**** Material provided

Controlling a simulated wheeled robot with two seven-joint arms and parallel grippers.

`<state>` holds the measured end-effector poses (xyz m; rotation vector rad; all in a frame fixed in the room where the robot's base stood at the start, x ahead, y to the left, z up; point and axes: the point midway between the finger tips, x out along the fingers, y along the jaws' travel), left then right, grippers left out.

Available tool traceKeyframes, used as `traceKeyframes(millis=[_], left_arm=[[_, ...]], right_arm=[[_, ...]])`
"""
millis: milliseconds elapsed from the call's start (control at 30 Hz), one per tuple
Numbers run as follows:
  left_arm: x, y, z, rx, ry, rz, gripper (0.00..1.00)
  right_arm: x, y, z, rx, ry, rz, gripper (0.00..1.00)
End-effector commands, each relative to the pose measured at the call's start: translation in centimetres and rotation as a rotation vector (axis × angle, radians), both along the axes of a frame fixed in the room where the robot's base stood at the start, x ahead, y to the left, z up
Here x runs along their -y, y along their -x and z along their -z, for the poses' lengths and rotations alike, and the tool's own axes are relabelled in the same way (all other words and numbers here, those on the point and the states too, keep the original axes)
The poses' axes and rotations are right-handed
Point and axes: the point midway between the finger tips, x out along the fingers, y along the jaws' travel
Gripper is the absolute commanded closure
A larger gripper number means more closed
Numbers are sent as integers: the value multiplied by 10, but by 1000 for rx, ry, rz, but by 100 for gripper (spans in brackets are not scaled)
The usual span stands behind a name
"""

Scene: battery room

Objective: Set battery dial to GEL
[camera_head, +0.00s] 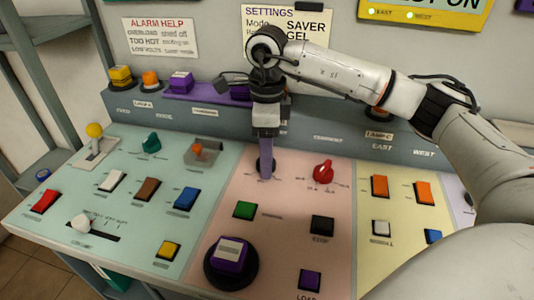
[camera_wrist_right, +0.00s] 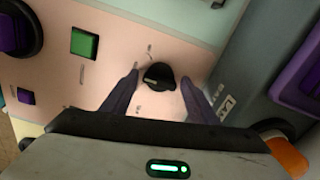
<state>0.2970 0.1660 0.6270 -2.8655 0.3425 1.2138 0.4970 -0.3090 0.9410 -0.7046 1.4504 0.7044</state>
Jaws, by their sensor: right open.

********

◆ Job
Leave the pictures out, and print every line of the listing exactly as written.

◆ Task result
Controlling a simulated wheeled robot with two seven-joint arms and parallel grippers.

`<state>` holds the measured end-effector poses (xyz m; rotation vector rad; all in a frame fixed in the room where the robot's base stood at the start, x ahead, y to the left, z up; point and axes: the point midway between the finger tips, x out along the fingers, y along the jaws' travel), left then right, grippers left out.

Available tool traceKeyframes, used as `traceKeyframes(millis=[_], left_arm=[[_, ...]], right_arm=[[_, ...]])`
"""
millis: milliseconds elapsed from the call's start (control at 30 Hz), one per tuple
Numbers run as follows:
  left_arm: x, y, z, rx, ry, rz, gripper (0.00..1.00)
  right_arm: x, y, z, rx, ry, rz, gripper (0.00..1.00)
End-effector commands, each relative to the pose measured at the call's start: translation in centimetres and rotation as a rotation vector (axis × angle, radians), both along the axes of a frame fixed in the room where the robot's base stood at the start, x ahead, y to the left, z up
Here x runs along their -y, y along their -x and z along their -z, for the poses' lengths and rotations alike, and the tool's own axes are relabelled in the same way (all other words and numbers here, those on the point and the states too, keep the original axes)
The poses' axes and rotations are right-handed
Point and axes: the point midway between the finger tips, x out along the fingers, y along the jaws' travel
Gripper is the absolute commanded closure
A larger gripper number means more closed
Numbers are sent as integers: the value multiplied by 10, but by 1000 for rx, ry, rz, but by 100 for gripper (spans in brackets are not scaled)
The usual span stands behind a name
"""

Scene: battery room

Objective: Set battery dial to GEL
[camera_head, +0.00s] 
[camera_wrist_right, +0.00s] 
<state>0.2970 0.1660 0.6270 -2.8655 0.3425 1.2138 0.4970 -0.3090 0.9410 -0.7046 1.4504 0.7044</state>
Jaws, by their sensor: right open.

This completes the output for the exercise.